§ **WORK TO DO**: Retype exactly the lines below, beginning with the first and ending with the line where "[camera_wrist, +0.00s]" appears.

=== INFORMATION SHOWN ===

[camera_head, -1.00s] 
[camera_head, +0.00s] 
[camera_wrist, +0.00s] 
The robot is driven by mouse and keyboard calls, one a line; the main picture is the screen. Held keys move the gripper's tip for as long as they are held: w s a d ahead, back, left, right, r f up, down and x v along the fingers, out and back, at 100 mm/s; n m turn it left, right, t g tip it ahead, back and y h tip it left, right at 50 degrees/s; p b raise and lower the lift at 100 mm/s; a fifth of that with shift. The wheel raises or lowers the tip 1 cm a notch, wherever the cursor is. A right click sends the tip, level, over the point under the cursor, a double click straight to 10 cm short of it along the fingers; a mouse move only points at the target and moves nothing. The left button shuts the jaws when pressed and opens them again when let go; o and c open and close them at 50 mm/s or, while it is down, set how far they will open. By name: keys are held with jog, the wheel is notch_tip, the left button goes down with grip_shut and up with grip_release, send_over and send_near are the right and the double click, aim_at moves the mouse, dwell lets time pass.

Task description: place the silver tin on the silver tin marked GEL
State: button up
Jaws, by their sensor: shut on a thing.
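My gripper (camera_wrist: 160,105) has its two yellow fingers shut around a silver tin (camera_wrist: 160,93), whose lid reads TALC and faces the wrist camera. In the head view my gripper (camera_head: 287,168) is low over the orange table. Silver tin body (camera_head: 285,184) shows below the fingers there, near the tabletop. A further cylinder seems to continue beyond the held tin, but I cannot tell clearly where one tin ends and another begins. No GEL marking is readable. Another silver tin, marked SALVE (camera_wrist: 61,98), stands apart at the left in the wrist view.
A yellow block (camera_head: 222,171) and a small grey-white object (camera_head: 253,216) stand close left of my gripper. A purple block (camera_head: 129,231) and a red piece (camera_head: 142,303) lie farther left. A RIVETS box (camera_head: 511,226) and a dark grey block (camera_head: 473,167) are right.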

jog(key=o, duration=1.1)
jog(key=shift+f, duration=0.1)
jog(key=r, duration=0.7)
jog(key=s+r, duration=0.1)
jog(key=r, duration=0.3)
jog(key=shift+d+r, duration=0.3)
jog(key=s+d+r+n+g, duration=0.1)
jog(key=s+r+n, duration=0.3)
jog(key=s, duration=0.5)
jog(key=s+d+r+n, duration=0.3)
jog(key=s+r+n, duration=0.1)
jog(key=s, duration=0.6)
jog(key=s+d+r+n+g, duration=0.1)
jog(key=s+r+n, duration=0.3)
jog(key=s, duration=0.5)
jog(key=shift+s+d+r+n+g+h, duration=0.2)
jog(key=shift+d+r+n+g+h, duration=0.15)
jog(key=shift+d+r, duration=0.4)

===

§ **ANSWER TO THIS TASK**:
[camera_head, -1.00s] 
[camera_head, +0.00s] 
[camera_wrist, +0.00s] 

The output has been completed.